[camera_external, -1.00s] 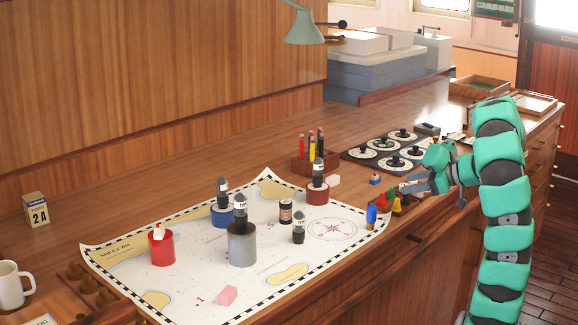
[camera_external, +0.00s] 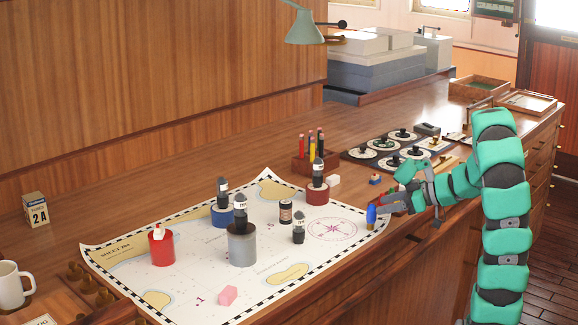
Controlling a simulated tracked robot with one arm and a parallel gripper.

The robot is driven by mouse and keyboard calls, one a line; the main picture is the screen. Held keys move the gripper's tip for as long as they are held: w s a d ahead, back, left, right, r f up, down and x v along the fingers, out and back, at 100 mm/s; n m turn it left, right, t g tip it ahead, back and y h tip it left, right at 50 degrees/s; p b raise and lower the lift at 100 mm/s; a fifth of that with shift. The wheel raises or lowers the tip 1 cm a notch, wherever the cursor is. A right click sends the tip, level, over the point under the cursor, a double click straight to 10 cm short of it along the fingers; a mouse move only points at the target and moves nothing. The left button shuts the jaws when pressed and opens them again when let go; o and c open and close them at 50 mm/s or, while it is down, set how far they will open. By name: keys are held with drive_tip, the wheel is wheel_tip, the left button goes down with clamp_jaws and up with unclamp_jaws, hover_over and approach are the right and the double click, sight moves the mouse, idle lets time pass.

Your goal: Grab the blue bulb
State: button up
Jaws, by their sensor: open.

▶ [What you will do] Repeat the listing above exactly from its first line to the line containing "Controlling a simulated", both included, and omit the pictures.

▶ [The completed task]
[camera_external, -1.00s] 
[camera_external, +0.00s] 
Controlling a simulated tracked robot with one arm and a parallel gripper.

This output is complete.